**Given information**
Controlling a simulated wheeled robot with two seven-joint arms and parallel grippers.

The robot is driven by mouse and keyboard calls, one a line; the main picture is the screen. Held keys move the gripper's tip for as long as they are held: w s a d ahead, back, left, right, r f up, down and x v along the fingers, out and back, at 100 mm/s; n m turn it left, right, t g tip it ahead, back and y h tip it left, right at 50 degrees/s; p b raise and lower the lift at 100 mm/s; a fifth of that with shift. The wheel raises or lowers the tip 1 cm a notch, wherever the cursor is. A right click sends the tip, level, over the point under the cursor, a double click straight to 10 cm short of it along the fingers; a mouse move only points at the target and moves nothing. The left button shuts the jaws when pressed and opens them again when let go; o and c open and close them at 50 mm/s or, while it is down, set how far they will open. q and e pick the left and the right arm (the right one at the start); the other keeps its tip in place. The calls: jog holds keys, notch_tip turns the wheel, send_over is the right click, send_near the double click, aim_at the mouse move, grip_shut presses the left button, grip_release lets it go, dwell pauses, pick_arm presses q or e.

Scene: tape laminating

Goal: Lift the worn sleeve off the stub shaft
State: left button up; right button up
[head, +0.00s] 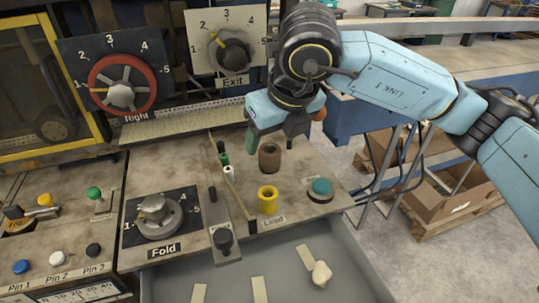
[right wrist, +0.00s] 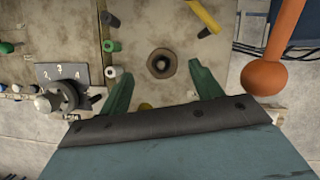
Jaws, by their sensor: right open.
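A brown, dark-topped sleeve (head: 269,157) stands upright on the worn panel, right of centre in the head view. I take it as the worn sleeve. In the right wrist view it shows from above as a brown ring (right wrist: 161,64) with a dark centre. Whether the shaft itself shows in that centre, I cannot tell. My right gripper (head: 272,138) is open above the sleeve and slightly behind it. In the right wrist view its green fingers (right wrist: 160,72) lie either side of the sleeve, apparently without touching it. My left gripper is not in view.
A yellow sleeve (head: 268,199) stands in front of the brown one. A teal button (head: 320,188) is to its right, and green and white spools (head: 227,167) to its left. The Fold dial (head: 156,216) is further left. A grey tray (head: 299,237) lies in front.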

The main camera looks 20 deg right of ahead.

**Task brief**
Take the line containing "[head, +0.00s]" and all lines after it to the end of the data above, and reproduce them exactly, leaving out pictures. Nothing else belongs in the copy.

**Answer in full**
[head, +0.00s] 
[right wrist, +0.00s] 
Jaws, by their sensor: right open.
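A brown, dark-topped sleeve (head: 269,157) stands upright on the worn panel, right of centre in the head view. I take it as the worn sleeve. In the right wrist view it shows from above as a brown ring (right wrist: 161,64) with a dark centre. Whether the shaft itself shows in that centre, I cannot tell. My right gripper (head: 272,138) is open above the sleeve and slightly behind it. In the right wrist view its green fingers (right wrist: 160,72) lie either side of the sleeve, apparently without touching it. My left gripper is not in view.
A yellow sleeve (head: 268,199) stands in front of the brown one. A teal button (head: 320,188) is to its right, and green and white spools (head: 227,167) to its left. The Fold dial (head: 156,216) is further left. A grey tray (head: 299,237) lies in front.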

The main camera looks 20 deg right of ahead.

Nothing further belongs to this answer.